__Prompt__
The lines beneath this instruction, from the first through the one containing "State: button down", must be transcribed exactly; no other line belongs in the output.

Records from a data source:
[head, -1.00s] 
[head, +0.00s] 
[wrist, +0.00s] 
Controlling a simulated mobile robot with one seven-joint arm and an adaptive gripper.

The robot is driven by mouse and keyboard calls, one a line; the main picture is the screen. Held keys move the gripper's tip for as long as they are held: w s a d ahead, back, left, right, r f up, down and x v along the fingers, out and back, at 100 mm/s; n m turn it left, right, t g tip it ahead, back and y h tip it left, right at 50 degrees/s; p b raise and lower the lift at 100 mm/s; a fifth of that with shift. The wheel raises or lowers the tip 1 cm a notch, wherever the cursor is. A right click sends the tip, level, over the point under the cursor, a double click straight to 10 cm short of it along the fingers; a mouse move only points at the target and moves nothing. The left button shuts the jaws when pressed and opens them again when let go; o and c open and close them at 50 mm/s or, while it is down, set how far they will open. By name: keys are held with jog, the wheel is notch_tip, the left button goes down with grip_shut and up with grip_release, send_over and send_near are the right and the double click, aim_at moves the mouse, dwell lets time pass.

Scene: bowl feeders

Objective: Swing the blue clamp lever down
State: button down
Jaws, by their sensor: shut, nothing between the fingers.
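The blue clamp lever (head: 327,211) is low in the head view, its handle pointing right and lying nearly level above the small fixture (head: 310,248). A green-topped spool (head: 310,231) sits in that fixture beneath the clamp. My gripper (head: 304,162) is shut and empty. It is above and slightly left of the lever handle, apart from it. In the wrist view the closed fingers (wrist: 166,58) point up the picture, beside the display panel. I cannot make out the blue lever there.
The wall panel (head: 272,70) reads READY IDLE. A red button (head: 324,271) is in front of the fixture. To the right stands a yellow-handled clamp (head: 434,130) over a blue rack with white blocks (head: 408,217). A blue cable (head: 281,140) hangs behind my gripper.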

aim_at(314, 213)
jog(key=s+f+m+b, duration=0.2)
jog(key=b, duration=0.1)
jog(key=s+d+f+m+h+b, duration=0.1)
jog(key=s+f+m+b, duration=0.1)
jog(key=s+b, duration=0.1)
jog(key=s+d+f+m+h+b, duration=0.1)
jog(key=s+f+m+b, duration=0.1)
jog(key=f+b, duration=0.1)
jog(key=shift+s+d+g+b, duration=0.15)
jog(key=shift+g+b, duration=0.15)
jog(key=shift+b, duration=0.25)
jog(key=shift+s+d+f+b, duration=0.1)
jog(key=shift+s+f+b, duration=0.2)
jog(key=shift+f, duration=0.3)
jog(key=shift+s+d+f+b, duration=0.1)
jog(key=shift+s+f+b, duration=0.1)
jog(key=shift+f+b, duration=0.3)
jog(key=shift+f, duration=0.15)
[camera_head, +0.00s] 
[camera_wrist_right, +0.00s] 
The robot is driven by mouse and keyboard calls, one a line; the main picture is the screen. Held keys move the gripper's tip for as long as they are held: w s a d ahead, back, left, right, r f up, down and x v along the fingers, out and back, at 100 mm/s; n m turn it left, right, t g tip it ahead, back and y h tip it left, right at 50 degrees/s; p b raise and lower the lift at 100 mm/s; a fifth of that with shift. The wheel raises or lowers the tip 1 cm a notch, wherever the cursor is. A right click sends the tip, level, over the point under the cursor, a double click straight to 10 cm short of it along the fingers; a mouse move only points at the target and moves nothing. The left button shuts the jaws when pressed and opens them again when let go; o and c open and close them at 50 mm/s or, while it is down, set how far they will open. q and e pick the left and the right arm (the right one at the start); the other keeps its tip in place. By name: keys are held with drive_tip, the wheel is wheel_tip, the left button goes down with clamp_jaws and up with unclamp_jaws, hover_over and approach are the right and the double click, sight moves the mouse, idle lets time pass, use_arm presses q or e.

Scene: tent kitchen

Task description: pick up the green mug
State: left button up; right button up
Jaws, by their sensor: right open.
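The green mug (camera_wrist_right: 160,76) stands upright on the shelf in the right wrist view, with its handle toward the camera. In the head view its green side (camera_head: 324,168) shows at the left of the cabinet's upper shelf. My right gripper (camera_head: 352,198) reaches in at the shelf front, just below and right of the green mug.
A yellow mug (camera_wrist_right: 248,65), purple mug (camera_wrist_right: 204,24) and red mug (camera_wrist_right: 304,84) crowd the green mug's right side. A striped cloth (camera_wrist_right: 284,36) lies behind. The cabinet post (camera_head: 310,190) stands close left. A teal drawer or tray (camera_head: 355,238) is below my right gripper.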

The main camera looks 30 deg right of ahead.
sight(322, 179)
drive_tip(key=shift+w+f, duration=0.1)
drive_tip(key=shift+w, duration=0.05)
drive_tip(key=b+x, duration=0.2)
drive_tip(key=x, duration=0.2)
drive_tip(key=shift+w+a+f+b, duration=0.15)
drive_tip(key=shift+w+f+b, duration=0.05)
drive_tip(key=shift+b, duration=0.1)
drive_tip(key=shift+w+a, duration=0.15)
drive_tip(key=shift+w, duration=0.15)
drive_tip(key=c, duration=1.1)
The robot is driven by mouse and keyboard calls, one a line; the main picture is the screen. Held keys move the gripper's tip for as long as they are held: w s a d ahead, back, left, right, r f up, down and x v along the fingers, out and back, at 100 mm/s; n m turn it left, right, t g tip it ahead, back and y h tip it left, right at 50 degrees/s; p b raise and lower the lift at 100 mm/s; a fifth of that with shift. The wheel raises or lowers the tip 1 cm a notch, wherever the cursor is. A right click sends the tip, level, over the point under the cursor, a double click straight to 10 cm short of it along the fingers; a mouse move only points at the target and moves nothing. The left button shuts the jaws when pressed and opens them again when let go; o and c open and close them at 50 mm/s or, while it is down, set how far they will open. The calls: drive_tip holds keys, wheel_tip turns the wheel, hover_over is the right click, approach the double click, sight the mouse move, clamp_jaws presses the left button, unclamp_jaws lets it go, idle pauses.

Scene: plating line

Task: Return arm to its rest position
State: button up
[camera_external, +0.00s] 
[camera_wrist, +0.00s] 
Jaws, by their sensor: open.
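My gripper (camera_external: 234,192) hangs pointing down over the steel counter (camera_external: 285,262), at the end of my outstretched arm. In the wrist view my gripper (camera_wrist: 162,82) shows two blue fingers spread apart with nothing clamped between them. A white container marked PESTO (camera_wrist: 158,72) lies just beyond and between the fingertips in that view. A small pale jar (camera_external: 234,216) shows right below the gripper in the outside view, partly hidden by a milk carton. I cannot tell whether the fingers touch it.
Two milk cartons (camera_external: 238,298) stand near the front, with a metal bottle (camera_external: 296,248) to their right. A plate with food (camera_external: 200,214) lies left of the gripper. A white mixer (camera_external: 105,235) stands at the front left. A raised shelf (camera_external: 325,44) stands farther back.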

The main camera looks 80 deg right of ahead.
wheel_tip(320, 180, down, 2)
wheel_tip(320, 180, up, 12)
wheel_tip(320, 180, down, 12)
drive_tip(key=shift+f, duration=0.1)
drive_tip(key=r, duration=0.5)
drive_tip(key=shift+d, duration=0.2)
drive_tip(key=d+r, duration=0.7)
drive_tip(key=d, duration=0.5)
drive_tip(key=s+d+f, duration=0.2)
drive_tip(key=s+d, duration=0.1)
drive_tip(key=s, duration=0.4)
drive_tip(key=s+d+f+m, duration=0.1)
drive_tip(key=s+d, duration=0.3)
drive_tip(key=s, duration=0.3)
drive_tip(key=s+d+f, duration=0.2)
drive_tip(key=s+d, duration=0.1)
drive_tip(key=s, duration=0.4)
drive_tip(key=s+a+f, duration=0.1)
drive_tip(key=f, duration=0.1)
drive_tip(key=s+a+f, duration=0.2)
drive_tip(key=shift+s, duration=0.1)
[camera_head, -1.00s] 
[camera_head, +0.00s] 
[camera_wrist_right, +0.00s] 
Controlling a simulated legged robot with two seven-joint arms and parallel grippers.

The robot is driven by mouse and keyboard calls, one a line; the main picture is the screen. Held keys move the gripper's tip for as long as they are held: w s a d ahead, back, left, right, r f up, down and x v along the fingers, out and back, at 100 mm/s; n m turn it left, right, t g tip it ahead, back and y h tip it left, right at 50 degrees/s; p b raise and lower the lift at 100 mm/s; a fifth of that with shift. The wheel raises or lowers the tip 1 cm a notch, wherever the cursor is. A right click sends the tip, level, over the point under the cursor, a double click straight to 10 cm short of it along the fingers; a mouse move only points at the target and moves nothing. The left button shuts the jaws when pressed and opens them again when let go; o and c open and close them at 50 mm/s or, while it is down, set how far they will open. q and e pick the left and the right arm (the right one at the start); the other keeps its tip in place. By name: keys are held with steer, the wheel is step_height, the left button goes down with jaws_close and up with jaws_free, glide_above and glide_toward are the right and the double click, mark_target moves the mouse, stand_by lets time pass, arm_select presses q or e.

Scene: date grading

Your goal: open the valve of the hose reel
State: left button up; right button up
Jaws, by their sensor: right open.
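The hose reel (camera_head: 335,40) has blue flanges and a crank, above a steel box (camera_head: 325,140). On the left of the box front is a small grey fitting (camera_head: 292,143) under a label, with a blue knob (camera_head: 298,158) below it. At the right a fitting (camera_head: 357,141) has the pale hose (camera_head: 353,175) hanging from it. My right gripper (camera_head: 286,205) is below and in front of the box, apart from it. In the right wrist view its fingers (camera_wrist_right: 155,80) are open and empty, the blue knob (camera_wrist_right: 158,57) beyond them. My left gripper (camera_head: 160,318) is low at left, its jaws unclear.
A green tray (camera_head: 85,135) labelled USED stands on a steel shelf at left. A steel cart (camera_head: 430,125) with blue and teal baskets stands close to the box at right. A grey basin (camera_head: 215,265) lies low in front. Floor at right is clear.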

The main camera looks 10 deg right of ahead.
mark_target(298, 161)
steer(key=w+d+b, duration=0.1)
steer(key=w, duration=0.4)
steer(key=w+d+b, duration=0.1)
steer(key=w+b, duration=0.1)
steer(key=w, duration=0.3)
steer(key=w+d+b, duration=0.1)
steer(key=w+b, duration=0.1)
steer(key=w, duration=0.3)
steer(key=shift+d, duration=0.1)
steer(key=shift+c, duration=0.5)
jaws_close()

__Output__
[head, -1.00s] 
[head, +0.00s] 
[wrist, +0.00s] 
Controlling a simulated mobile robot with one seven-joint arm and an adaptive gripper.

The robot is driven by mouse and keyboard calls, one a line; the main picture is the screen. Held keys move the gripper's tip for as long as they are held: w s a d ahead, back, left, right, r f up, down and x v along the fingers, out and back, at 100 mm/s; n m turn it left, right, t g tip it ahead, back and y h tip it left, right at 50 degrees/s; p b raise and lower the lift at 100 mm/s; a fifth of that with shift. The wheel raises or lowers the tip 1 cm a notch, wherever the cursor is. A right click sends the tip, level, over the point under the cursor, a double click straight to 10 cm short of it along the fingers; a mouse move only points at the target and moves nothing. The left button shuts the jaws when pressed and opens them again when let go; o and c open and close them at 50 mm/s or, while it is down, set how far they will open. By name: keys are held with jog, the wheel is notch_tip, the left button goes down with grip_shut and up with grip_release, send_over and send_near are the right and the double click, aim_at moves the mouse, dwell lets time pass.

Scene: bowl feeders

Objective: Swing the blue clamp lever down
State: button down

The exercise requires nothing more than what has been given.